The prosecution argued that the law’s real goals were “to prevent the infiltrators from making a home for themselves in city centers and to stop them from working and making a living.”
The prosecution said the law was also intended to “provide adequately for the infiltrators’ needs while limiting their liberty and freedom of movement to some extent, during their stay in the facility and providing for all their needs.”
Justice Uzi Vogelman, who wrote the ruling that revoked the law, said that unreasonable pressure to push a person to leave could turn “voluntary departure” into a forced deportation, which was forbidden.

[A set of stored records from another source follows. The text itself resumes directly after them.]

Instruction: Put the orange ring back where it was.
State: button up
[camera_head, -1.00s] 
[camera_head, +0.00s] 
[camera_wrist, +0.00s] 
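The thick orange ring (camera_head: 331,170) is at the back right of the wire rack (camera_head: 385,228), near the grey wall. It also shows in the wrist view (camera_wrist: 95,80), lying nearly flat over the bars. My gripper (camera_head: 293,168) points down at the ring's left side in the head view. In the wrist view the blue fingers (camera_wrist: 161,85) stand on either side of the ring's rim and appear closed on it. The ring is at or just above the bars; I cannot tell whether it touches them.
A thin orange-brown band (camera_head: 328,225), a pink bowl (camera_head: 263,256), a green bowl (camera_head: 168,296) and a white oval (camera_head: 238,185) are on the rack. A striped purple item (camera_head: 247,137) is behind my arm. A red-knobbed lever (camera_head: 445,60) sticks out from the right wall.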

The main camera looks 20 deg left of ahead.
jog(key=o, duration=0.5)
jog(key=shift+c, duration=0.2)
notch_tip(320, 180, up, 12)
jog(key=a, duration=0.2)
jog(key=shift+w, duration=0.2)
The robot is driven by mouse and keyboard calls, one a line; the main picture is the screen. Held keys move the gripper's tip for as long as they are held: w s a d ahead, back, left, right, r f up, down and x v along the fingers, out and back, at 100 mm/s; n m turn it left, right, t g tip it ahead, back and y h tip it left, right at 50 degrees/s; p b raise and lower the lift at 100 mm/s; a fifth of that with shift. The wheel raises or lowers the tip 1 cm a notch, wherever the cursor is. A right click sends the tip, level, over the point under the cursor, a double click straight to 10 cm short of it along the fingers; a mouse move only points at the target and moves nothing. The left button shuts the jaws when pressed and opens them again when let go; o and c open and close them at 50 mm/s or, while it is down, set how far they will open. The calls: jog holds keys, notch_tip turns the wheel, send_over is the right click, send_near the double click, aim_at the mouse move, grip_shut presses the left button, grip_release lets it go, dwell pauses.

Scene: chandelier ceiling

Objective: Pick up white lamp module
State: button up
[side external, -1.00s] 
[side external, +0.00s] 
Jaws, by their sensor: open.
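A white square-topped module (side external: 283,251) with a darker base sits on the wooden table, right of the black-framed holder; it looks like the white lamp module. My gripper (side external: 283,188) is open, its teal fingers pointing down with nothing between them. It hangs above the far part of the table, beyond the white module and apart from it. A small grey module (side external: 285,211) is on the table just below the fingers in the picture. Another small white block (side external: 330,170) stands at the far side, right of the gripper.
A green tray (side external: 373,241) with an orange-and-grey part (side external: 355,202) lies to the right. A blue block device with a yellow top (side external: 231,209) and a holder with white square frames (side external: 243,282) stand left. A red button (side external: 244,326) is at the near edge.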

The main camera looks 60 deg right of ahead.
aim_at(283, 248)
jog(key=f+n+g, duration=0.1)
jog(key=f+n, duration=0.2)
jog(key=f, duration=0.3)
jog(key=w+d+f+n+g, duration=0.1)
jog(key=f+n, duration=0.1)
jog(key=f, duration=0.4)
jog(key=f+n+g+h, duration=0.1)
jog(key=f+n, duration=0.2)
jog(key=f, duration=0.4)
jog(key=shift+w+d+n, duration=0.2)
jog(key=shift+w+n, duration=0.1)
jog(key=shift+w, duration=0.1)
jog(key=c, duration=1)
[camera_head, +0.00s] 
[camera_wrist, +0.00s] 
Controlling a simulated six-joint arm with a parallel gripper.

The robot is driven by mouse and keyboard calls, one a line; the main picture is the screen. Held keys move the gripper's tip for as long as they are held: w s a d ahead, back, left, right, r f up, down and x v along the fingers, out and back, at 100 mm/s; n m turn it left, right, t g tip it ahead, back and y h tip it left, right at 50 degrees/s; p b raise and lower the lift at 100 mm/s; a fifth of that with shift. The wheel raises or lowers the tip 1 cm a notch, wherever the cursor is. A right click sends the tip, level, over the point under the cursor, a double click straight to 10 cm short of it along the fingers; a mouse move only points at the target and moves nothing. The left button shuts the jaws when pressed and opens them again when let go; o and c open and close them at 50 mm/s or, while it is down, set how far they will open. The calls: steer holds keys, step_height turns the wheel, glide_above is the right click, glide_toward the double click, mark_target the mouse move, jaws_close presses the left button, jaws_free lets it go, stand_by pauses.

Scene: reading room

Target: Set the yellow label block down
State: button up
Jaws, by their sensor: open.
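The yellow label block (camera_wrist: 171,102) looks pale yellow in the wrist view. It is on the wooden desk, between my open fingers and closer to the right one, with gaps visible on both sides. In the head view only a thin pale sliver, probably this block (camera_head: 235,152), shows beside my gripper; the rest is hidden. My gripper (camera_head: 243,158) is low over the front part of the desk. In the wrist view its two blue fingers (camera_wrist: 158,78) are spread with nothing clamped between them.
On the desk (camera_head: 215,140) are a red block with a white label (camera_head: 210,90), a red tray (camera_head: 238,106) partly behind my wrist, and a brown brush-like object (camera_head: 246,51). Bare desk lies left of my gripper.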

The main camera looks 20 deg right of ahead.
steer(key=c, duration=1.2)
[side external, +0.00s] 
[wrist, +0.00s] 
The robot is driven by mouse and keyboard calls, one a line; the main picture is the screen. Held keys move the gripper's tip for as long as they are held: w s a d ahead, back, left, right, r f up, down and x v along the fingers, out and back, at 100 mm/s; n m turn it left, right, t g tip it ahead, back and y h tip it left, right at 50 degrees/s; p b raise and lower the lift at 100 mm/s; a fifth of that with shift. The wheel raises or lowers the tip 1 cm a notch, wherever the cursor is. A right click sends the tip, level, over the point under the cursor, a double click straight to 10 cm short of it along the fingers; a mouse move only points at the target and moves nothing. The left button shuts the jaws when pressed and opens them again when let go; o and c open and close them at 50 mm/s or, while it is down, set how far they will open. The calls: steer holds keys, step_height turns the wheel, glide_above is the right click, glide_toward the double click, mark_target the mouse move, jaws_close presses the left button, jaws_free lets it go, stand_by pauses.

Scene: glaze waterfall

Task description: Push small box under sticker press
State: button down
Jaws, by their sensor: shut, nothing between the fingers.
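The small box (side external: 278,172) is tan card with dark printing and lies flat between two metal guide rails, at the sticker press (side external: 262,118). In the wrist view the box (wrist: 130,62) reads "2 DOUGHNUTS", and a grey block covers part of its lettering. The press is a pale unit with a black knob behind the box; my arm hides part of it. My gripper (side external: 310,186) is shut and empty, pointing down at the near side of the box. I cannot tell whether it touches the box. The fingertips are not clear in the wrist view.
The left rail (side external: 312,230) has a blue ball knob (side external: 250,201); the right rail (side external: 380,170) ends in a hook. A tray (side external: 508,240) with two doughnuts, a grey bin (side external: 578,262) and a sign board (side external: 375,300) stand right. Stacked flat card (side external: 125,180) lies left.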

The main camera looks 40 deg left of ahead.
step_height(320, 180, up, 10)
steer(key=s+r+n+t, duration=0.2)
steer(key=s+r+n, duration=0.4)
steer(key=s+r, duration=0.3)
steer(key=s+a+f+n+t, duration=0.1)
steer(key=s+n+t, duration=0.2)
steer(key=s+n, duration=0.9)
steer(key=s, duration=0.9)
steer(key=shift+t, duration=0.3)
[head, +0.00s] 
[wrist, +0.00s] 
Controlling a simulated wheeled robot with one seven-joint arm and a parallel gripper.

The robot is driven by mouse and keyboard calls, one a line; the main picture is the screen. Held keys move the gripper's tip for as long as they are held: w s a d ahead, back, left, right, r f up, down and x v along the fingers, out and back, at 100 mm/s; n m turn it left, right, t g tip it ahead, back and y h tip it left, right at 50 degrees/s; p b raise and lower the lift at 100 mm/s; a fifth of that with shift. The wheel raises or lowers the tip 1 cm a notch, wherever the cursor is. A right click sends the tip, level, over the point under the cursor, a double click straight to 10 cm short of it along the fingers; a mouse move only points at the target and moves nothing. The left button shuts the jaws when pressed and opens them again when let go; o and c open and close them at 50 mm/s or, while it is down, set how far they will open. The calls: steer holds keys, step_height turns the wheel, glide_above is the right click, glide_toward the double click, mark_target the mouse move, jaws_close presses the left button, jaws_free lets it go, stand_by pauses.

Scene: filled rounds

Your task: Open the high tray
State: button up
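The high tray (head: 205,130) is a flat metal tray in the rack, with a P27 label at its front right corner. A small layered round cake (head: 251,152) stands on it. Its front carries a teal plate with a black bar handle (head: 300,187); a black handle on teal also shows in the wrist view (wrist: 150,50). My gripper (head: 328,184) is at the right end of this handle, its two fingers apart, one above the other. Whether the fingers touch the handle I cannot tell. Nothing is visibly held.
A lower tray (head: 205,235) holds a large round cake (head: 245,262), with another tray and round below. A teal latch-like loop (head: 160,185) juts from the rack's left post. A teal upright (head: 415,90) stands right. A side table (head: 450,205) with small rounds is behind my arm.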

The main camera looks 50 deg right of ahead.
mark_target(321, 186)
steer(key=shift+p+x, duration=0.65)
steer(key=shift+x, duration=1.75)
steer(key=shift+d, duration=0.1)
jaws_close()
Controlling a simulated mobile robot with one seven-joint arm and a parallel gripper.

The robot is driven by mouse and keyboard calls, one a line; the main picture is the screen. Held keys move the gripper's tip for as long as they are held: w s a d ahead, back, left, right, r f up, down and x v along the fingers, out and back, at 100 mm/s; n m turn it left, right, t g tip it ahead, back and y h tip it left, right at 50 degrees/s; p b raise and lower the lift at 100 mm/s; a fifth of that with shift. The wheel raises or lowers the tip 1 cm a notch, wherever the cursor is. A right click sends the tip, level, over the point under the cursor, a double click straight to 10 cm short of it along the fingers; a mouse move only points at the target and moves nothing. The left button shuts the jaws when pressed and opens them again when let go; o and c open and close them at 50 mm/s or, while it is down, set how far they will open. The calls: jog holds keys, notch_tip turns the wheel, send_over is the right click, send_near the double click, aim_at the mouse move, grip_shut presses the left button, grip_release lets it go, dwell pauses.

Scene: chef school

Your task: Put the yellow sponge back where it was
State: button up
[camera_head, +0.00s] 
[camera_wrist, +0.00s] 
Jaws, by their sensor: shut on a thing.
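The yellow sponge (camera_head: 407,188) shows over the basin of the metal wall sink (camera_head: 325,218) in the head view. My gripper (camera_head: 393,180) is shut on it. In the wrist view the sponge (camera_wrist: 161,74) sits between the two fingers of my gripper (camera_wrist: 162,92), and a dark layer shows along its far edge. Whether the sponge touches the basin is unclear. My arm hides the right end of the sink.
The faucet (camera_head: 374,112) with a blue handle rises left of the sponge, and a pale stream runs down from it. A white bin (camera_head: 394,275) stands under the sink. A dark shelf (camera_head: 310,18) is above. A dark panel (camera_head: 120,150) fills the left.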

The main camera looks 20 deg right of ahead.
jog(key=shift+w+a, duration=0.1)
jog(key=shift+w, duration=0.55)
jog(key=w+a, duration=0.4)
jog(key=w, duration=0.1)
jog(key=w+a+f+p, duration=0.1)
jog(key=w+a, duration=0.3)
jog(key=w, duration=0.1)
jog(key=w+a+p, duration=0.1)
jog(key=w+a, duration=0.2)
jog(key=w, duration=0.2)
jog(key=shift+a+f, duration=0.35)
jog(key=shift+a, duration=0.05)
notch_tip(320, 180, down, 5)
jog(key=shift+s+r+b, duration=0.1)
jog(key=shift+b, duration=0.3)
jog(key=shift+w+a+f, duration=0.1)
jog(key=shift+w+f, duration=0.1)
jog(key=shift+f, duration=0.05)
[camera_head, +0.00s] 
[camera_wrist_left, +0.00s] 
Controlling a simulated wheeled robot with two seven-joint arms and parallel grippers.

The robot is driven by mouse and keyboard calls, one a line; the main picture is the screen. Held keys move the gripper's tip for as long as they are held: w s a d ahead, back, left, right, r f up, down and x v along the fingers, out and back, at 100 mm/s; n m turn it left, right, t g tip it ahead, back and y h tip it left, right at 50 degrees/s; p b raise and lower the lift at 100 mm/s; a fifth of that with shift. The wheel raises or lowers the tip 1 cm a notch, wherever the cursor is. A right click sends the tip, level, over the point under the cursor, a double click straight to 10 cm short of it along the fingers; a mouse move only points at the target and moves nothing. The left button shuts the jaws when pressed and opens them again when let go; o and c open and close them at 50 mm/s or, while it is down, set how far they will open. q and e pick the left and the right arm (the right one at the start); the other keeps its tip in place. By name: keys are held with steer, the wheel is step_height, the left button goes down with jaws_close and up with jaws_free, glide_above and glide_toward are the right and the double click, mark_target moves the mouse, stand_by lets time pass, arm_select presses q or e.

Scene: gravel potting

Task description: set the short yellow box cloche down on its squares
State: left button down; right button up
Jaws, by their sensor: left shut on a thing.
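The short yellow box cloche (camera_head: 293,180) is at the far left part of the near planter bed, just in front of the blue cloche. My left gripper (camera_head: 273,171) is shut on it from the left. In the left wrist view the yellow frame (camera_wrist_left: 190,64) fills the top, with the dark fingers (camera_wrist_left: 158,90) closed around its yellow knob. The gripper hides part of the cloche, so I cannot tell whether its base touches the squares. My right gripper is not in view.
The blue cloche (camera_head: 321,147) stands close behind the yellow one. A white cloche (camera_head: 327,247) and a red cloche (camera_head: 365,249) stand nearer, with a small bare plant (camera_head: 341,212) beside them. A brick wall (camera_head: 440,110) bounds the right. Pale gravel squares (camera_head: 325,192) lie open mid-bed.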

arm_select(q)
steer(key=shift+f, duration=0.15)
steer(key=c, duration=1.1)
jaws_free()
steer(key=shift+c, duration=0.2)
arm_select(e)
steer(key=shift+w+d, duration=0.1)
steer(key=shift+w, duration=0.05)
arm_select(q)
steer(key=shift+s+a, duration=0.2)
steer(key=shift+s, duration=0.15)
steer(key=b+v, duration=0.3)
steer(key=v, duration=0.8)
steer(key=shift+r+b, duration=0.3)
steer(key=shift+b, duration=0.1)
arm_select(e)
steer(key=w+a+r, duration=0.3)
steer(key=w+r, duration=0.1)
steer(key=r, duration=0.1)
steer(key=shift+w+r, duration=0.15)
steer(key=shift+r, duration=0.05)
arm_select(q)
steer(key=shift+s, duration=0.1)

After the ruling Sa’ar said both in the Knesset’s Interior Committee and at a meeting with Netanyahu that the law was intended to make the asylum seekers leave Israel and that it had achieved its purpose.
In a statement to the press Sa’ar wrote that the second provision to the law contributed considerably to the “voluntary departure” process. He said it was “unreasonable that laws that have proved effective in dealing with the infiltration problem should be disqualified by the court.”
Sa’ar and MK Miri Regev repeated this at the Interior committee meeting last week. Later at a meeting with the prime minister, the latter said “the discussion is meant to balance between two needs. First, the vital need to continue stopping the illegal infiltrators’ entry to Israel The second need is to honor the rulings of the court.”
The interior and justice ministries are now formulating a third bill to address the issue.
If the prosecution continues to deny that the law is intended to encourage asylum seekers to leave the country by breaking their spirit, while insisting that its goal is to provide for their needs and prevent their settling down, it will have difficulty explaining the new bill.
Because if its goal is not to encourage the asylum seekers to leave the country, then imprisoning them for a limited period of time will not prevent their settling in Israel.
On the other hand, if the prosecution admits the law is intended to encourage the asylum seekers to leave the country, it will be admitting that its reply to the court was incorrect.